Loin des affirmations récurrentes d'un prétendu fatalisme
des Haïtiens, les personnages mettent en scène la fondation
de l'esprit de révolte et de combat contre la misère.
Par le rire, par une parole qui écorche les discours de renoncement
et les faux semblants, les personnages tentent aussi d'échanger
cette parole tour à tour individuelle et collective, qui témoigne
contre les pouvoirs. Les cultures populaires haïtiennes, le vaudou
en particulier, présent dans le choix des couleurs comme dans
les chants, inscrivent aussi leur marque : ces cultures sont encore
vivantes et productrice de sens. Elles parviennent à s'emparer
des figures évangéliques pour les actualiser. La Passion
redevient cette histoire hors du commun vécue par des gueux.

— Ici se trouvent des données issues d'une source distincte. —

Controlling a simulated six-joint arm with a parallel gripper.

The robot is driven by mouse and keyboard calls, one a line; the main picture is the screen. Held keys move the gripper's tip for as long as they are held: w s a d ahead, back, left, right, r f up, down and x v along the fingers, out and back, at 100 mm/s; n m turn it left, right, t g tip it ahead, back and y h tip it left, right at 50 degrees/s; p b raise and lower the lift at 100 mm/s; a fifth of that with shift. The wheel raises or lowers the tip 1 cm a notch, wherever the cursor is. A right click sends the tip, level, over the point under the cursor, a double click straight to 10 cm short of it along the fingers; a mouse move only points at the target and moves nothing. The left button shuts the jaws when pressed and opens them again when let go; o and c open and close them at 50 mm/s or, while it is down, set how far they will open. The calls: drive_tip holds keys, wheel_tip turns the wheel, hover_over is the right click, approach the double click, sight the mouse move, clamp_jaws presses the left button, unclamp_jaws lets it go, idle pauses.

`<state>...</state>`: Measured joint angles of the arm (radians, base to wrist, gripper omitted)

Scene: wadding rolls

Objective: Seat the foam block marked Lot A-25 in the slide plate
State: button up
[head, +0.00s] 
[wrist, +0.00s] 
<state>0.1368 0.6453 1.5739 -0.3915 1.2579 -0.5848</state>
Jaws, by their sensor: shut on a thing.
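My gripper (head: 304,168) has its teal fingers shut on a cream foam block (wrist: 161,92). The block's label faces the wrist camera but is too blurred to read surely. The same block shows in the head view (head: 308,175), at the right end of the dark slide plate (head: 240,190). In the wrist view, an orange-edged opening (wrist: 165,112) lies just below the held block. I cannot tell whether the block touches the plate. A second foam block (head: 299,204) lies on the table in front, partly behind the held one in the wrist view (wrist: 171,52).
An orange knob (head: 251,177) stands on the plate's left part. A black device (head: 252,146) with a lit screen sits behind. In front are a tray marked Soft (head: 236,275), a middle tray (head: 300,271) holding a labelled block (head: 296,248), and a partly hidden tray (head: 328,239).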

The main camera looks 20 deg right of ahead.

La séduction de la mort par le Fou, qui la fait boire jusqu'à
l'abandon, montre enfin que les personnages ne sont pas indifférents
aux interrogations métaphysiques. Mais le rythme même imprimé
au jeu par l'énergie des comédiens empêche ces interrogations
de se figer dans le spectacle fasciné des concepts. Malgré
l'horreur des situations, malgré les drames qui se nouent, c'est
à un réel sursaut qu'ils nous convient. Le caractère
grotesque et qu'une approche hâtive qualifierait de carnavalesque
n'empêche pourtant pas l'émotion de se manifester. La crucifixion
est ici placée sous le regard de la Mère. La scène
pendant laquelle Marie vient à savoir que son fils est condamné,
est d'une intensité rare au théâtre. Mimi Barthélémy,
avec une retenue exemplaire, dénuée de scories pathétiques,
fait revivre pour le spectateur cette scène si connue, comme
si nous l'entendions, comme si nous y participions pour la première
fois. Dans cette histoire, une mère souffre, comme les femmes
haïtiennes, qui, d'après le proverbe, portent le pays sur
leur tête, après l'avoir réchauffé dans leur
sein. La mise en scène trouve ainsi à chaque instant le
ton juste pour signifier le scandale tragique qui recouvre leur existence.
On ne peut que souhaiter à ce spectacle et aux comédiens
qui l'animent de poursuivre leur chemin, et que de nombreux spectateurs
des deux mondes puissent les suivre.